Par Martine Orange
La photographie est prise en 2010. Mais les tendances qu’elle dessine ont dû se poursuivre et s’approfondir au cours des deux années suivantes. Dans sa dernière étude sur les revenus et le patrimoine des ménages, publiée mercredi 24 avril, l’INSEE [Institut national de la statistique et des études économiques] dresse un nouveau bilan des effets de la crise. Et ils sont dévastateurs: la pauvreté s’installe et les inégalités n’ont cessé de se creuser. Les ménages les plus pauvres paient le plus lourd tribut. «En 2010, le niveau de vie de la majorité de la population stagne ou baisse, après avoir faiblement augmenté l’année précédente.
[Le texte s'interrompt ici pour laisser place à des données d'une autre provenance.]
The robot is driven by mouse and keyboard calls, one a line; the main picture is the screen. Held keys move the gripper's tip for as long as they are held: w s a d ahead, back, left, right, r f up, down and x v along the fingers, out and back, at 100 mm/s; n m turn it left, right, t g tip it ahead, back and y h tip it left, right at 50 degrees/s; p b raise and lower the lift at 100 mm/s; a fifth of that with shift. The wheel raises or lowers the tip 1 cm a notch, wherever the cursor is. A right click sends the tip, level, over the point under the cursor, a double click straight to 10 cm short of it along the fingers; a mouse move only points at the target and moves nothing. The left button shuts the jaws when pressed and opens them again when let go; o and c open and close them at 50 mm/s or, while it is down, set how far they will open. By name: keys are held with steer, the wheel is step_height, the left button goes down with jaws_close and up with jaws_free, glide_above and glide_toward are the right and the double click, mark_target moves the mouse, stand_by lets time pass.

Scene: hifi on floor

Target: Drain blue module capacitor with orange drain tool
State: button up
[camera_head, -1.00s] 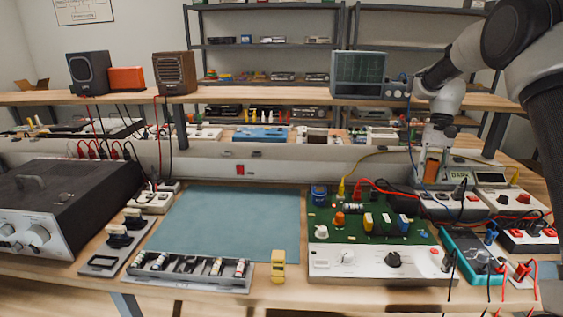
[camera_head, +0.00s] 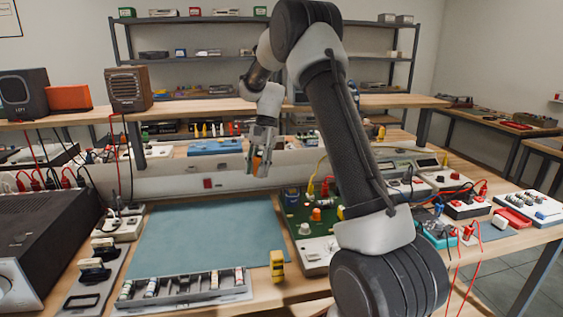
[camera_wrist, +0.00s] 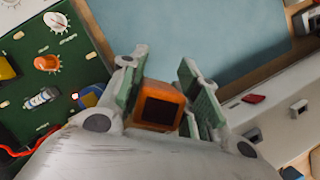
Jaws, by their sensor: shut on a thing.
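My gripper (camera_head: 262,155) is shut on the orange drain tool (camera_head: 257,163) and holds it in the air above the back of the bench, behind the teal mat. In the wrist view the tool's square dark-centred end (camera_wrist: 159,106) sits between the two green-padded fingers. The green board (camera_head: 297,213) stands to the right of the mat, partly hidden by my arm. A blue part (camera_head: 292,194) is at its back left corner, and a blue and yellow part also shows in the wrist view (camera_wrist: 90,96). The board's other blue modules are hidden in the head view.
The teal mat (camera_head: 205,240) is clear. A black power unit (camera_head: 45,235) stands at left. Red and black leads hang at right.

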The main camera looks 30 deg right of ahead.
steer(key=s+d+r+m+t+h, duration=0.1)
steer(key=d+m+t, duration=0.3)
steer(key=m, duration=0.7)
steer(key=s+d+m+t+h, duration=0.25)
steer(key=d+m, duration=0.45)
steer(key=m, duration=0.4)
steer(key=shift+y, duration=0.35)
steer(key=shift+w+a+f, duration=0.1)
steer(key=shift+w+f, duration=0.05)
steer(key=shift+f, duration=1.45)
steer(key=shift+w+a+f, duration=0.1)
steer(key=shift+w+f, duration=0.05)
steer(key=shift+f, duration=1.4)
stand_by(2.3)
Au sein de l’ensemble de la population, les personnes les plus modestes sont particulièrement touchées depuis la crise. À l’inverse, le niveau de vie au-dessus duquel se situent les 5 % de personnes les mieux loties repart à la hausse, après avoir stagné en 2009», note d’emblée l’ INSEE. [L’étude peut être consultée à cette adresse: http://www.insee.fr/fr/publications-et-services/sommaire.asp?codesage=REVPMEN13]
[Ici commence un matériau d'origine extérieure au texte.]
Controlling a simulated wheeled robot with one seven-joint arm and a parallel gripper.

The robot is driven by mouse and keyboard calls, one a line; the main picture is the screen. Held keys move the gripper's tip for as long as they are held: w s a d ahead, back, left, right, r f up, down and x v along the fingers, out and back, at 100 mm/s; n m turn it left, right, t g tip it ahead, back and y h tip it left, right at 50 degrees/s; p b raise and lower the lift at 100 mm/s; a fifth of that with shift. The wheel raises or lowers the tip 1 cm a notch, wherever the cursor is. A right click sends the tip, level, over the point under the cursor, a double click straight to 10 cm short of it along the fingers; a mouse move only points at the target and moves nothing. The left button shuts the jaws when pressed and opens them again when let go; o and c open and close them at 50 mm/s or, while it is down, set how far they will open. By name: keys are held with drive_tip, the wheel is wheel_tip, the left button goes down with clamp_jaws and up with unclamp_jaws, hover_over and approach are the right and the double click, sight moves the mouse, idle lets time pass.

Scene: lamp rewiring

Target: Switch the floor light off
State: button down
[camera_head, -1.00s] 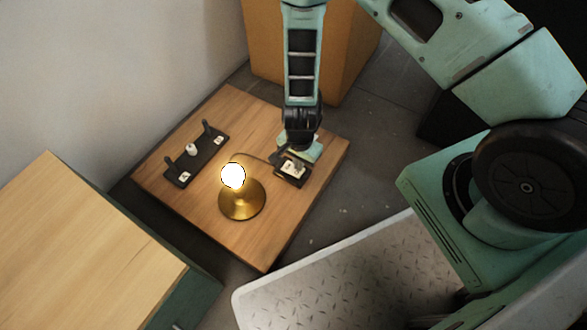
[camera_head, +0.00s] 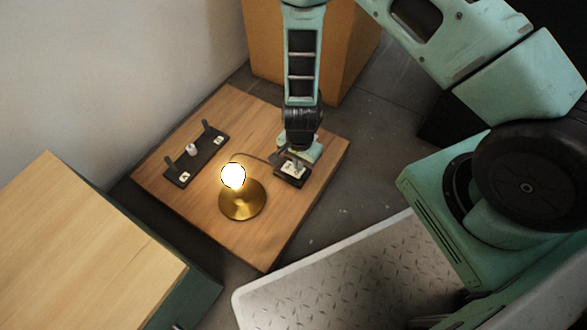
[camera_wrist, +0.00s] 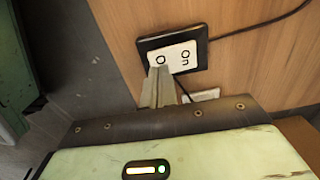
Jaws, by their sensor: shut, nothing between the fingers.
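The floor light is on: its round bulb (camera_head: 233,175) glows white above a brass base (camera_head: 242,203) on the wooden board. The light's switch box (camera_head: 292,172) is black with a pale plate, to the right of the base. In the wrist view the switch box (camera_wrist: 203,47) shows a round mark and the word "On" on its plate. My gripper (camera_head: 290,160) is shut and empty, pointing down at the box. In the wrist view my gripper's fingertips (camera_wrist: 160,72) overlap the plate's near edge, beside the round mark. I cannot tell whether they touch it.
A thin cord runs from the switch box. A light wooden cabinet (camera_head: 85,255) stands at the lower left, and an orange-brown box (camera_head: 348,50) behind my arm.

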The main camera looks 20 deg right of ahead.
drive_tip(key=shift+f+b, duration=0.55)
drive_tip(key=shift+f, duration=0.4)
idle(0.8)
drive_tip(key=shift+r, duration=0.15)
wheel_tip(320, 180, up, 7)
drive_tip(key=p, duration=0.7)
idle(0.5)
Le niveau de vie médian – c’est-à-dire le point d’équilibre entre la moitié des ménages qui gagne le moins et la moitié qui gagne le plus – s’est élevé à 19’270 euros par an [23’500 CHF], soit 1’610 euros par mois [1964 CHF]. Il est en baisse de 0,5 % en euros constants, par rapport à 2009. La baisse a été particulièrement sensible pour les ménages les plus pauvres. Les trois premiers déciles accusent une chute entre 1,3 % et 1,6 %. Les 10 % de personnes les plus modestes ont un niveau de vie inférieur à 10’430 euros annuels [14’106 CHF], correspondant au 1er décile [les déciles sont des valeurs qui partagent une distribution des salaires, des revenus, etc. en dix parties égales, 1er décile D1, etc.].
Dans le même temps, les revenus des ménages les plus aisés, qui avaient enregistré une baisse en 2009, ont recommencé à augmenter. Le niveau de vie des 5 % de personnes les plus aisées a progressé de 1,3% en 2010. Celui des 1% les plus riches a enregistré une hausse de 4,7% en 2010, après avoir baissé de 4,3 % en 2009. «Les 10% les plus aisées disposent d’au moins 36’270 euros par année [44’249 CHF], soit 3,5 fois plus (que les foyers les plus modestes)», note l’étude.
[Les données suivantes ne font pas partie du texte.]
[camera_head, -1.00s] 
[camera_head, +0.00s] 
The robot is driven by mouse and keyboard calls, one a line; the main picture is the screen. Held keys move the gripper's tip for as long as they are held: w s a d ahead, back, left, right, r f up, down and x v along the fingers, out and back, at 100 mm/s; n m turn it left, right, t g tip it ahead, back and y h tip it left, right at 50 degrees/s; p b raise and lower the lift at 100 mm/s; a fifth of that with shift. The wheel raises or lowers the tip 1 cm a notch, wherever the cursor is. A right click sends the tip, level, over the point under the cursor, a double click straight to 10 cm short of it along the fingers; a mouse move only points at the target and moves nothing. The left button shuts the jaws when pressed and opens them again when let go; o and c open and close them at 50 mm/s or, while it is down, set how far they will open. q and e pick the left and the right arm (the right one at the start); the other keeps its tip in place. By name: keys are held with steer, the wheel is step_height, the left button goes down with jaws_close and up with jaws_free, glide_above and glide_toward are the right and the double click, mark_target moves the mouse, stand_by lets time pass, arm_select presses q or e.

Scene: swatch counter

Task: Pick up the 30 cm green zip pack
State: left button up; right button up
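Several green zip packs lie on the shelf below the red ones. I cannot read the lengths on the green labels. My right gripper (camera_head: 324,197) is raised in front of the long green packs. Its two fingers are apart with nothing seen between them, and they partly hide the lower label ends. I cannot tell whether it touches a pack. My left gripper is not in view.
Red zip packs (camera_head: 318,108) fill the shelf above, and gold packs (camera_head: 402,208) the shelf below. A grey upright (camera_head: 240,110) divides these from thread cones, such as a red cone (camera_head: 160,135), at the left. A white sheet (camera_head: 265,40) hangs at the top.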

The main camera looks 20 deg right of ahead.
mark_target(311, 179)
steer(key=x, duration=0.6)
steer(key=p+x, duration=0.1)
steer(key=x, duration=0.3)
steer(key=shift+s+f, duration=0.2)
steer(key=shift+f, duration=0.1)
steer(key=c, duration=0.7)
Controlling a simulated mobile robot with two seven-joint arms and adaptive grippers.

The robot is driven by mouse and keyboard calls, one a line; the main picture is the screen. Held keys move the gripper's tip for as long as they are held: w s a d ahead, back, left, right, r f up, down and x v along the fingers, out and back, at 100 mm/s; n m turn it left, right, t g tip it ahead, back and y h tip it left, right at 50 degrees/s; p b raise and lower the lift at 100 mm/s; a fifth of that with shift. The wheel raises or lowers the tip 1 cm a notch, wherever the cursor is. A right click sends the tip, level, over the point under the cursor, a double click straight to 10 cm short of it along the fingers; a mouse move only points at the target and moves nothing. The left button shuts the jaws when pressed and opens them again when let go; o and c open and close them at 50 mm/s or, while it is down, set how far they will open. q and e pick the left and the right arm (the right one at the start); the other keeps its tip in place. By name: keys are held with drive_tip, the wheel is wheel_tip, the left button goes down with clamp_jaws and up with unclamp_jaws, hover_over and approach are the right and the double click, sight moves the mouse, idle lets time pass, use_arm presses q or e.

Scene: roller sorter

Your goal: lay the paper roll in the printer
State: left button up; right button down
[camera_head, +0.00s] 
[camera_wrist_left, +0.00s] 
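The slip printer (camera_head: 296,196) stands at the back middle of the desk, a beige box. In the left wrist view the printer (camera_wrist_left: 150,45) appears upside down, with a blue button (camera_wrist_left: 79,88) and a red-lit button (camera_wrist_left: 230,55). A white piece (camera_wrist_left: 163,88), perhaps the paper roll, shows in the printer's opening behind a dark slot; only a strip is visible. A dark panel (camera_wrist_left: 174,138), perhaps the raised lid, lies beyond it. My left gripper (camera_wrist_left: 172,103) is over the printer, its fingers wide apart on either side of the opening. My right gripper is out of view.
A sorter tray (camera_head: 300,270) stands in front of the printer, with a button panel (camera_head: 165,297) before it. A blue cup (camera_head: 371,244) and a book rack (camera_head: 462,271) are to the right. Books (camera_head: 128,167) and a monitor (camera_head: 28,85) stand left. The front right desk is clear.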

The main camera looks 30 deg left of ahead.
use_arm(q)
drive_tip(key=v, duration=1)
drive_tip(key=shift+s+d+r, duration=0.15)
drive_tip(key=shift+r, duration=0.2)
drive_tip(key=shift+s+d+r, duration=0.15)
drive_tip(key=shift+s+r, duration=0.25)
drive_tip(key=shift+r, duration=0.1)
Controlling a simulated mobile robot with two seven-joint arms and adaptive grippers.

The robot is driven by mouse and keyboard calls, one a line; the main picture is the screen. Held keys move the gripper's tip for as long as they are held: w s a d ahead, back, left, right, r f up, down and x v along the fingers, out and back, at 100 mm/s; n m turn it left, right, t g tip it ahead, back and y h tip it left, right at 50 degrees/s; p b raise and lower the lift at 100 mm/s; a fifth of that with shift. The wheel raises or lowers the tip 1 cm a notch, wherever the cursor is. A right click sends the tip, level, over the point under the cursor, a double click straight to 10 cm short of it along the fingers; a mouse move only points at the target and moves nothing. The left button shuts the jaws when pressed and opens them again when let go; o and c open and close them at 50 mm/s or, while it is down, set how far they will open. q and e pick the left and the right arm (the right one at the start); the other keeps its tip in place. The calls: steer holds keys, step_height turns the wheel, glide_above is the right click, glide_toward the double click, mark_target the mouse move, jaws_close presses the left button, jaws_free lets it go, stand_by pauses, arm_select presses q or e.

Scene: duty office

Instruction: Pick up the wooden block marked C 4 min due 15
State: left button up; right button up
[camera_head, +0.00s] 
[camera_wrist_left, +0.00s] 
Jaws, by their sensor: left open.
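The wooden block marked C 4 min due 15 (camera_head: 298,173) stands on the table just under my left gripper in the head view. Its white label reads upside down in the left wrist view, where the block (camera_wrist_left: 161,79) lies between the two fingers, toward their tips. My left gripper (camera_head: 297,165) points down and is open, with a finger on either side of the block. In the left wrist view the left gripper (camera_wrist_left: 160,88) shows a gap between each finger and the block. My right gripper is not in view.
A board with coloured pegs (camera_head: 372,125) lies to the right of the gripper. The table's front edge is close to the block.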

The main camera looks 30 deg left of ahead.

C’est la première fois, insiste l’INSEE, que la crise accentue autant les inégalités. Cette remarque conduit à un constat inquiétant: le système redistributif français, mis à mal depuis de nombreuses années, est en passe de se casser. Il n’a plus les mêmes effets protecteurs qu’auparavant. Les dispositifs de solidarité permettent encore d’atténuer la chute mais plus de l’effacer. «Avant transfert, le premier décile de revenu par unité de consommation [ampleur du ménage] diminue de 3,2% en moyenne par an de 2008 à 2010 et de 1,2% après transferts; pour le deuxième décile, les évolutions sont respectivement de 1,8% et de 1,3%», signale l’étude.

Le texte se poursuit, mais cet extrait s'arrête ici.